It’s been years since director Terry Zwigoff brought Daniel Clowes’ alternately poignant and smartass comics to the silver screen, giving indie cred to Scarlett Johansson, an Oscar nod to the Oaksterdram-based Clowes and more. But then came the playboys into pantsuits, armored and otherwise, and all kinds of post-traumatic stress disorder broke loose.
But at last Hollywood is turning back to Clowes, one of indie comics’ crossover titans. Alexander Payne is taking on the sad-sack Wilson and Jack Black is arming himself with anti-superheroic Death-Ray. And all is delightfully abnormal in the world. I spread the strange love for Wired.
Anti-Superhero Comic Death-Ray to Hit Hardcover, Then Movie Screens
Out-of-print anti-superhero fable The Death-Ray is being re-released as a hardcover graphic novel next fall by Drawn & Quarterly. The award-winning story, by geek comics heavyweight Daniel Clowes, is also being made into a movie by Jack Black’s Electric Dynamite Productions, with music video and commercial director Chris Milk attached to the project.

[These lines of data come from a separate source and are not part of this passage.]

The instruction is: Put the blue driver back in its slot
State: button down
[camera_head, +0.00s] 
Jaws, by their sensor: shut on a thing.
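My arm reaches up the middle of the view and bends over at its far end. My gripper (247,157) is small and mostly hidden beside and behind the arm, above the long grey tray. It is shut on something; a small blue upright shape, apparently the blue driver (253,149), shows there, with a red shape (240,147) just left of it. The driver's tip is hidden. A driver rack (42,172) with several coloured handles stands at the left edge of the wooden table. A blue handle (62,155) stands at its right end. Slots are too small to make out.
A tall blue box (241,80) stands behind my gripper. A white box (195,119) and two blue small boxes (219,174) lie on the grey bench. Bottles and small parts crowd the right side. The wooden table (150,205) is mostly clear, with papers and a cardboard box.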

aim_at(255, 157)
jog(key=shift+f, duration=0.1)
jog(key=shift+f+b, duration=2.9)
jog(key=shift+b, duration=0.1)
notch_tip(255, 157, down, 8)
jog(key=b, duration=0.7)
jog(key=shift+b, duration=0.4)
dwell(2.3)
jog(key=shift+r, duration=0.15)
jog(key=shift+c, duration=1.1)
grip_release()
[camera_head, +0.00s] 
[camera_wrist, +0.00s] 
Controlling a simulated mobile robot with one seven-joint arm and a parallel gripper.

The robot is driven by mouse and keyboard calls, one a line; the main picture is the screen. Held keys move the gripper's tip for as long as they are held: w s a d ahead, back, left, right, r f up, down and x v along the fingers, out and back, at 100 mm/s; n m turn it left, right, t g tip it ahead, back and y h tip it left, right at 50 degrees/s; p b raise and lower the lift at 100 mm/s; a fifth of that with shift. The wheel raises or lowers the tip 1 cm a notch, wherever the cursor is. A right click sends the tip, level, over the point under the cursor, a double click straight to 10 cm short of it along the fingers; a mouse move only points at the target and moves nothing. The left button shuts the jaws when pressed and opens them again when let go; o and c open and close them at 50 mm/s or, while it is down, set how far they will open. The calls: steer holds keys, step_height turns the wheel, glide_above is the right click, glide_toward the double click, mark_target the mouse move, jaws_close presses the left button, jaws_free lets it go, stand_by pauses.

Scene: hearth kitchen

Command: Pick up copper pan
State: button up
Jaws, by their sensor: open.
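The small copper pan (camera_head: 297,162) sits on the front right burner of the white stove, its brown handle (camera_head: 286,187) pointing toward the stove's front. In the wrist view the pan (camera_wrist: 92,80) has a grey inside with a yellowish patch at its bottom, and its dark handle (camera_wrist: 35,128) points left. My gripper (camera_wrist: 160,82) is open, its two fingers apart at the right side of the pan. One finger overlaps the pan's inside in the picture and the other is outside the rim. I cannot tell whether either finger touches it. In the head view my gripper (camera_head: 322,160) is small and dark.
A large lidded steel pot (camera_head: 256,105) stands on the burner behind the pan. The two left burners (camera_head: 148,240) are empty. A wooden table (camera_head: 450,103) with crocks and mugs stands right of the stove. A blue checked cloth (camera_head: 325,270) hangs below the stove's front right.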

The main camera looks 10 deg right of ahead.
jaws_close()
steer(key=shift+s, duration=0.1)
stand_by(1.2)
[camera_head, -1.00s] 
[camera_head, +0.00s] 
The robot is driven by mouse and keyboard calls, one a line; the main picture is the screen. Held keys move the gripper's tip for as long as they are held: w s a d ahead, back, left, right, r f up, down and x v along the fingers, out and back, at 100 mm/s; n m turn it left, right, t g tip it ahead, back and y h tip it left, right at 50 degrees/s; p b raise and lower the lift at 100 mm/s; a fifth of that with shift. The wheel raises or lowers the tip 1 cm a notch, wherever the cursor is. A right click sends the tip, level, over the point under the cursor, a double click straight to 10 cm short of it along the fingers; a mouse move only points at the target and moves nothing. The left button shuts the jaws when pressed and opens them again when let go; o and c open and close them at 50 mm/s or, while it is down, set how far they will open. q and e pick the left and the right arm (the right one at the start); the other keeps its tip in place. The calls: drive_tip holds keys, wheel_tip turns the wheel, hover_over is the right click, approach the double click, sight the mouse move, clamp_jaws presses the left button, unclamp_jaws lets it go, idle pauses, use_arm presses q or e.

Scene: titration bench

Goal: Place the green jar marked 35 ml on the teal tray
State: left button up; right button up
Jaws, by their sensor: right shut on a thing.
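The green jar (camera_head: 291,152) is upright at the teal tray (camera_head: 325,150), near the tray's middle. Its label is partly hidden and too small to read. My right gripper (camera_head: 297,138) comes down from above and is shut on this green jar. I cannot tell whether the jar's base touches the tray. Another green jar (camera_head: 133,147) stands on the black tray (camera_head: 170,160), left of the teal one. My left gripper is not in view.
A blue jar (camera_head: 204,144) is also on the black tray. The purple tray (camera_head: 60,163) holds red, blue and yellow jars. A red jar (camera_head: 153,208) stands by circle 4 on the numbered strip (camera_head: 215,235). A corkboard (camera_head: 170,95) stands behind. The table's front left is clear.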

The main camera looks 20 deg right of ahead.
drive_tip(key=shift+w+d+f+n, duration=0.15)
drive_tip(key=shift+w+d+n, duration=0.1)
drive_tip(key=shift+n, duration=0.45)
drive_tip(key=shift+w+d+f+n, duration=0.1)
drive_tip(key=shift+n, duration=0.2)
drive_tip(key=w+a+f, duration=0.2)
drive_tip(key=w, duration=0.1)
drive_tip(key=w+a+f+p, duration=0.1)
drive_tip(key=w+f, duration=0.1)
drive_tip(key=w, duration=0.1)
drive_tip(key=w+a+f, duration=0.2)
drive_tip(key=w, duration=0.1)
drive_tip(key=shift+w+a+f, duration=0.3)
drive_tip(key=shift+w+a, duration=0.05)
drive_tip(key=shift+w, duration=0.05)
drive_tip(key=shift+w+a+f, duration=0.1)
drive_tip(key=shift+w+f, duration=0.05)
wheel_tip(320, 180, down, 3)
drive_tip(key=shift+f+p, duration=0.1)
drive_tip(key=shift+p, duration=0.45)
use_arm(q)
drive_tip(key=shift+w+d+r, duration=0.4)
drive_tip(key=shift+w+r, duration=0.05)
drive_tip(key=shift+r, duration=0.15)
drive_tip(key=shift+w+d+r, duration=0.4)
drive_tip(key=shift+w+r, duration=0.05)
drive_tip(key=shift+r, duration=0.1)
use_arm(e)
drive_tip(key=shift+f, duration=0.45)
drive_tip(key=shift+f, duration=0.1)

Clowes’ deconstruction of superhero clichés in the comic is both hilarious and painful in heavy measure.
“I always read superhero comics as a kid and I thought that, up to a point, they seemed realistic until they get their powers,” the Oakland, California-based writer said in 2004 after Fantagraphics released The Death-Ray as Issue No. 23 of Clowes’ brilliant alt-comics series Eightball.
After their superheroic transformations, the characters usually veer off into selfless heroics and impossible moralism. But that’s the opposite of what happens to The Death-Ray’s teen outcast Andy, who discovers his superpowers after sucking on a cigarette from his obnoxious pal Louie. Once Andy gets his hands on a weapon that can eradicate anything in sight with an audible pop, things quickly fall apart into an existential muddle with little to no redemption in sight.
“The Death-Ray is one of the most perfect and fully realized comics of the past decade,” said Chris Oliveros, editor-in-chief and publisher of Drawn & Quarterly, in a Wednesday press release announcing his all-star acquisition. “The story of the alienated Andy is drawn and written to perfection with Dan’s signature subtle humor, stylistic eloquence and understated social commentary, showcasing all of the hallmarks of why Dan is one of the pre-eminent cartoonists of the comics medium.”
This article appeared at WIRED
Daniel Clowes’ Comic Wilson Worms Toward Hollywood
Great news for fans of smartass indie comics: Daniel Clowes’ scathing and hilarious Wilson is heading for Hollywood, helmed by director Alexander Payne.
The deal, as reported by Deadline Hollywood, sounds like a marriage made in snarky heaven.
Director Payne’s subversive cult classics like Citizen Ruth and Election mercilessly hazed do-gooders and derelicts dabbling in sex, drugs, politics and media. Even his midlife crises like About Schmidt and Sideways were filled with cranks, winos and idiot savants.
Adapting Clowes’ graphic novel, about a sad-sack heckler named Wilson who continually tries to connect with a humanity he really abhors, for the silver screen should be a cinch.
Better yet, Payne’s Wilson could top off a hat trick of cinema winners based on Clowes’ brilliant comics. The last two — Ghost World and Art School Confidential — were both moving gut-busters. They were also breakouts for future Hollywood heavyweights like Scarlett Johansson and cult heroes like The Middleman himself, Matt Keeslar. The mind reels at who Payne and Clowes might choose to inhabit Wilson’s pathetic frame, but Bill Murray definitely comes to mind.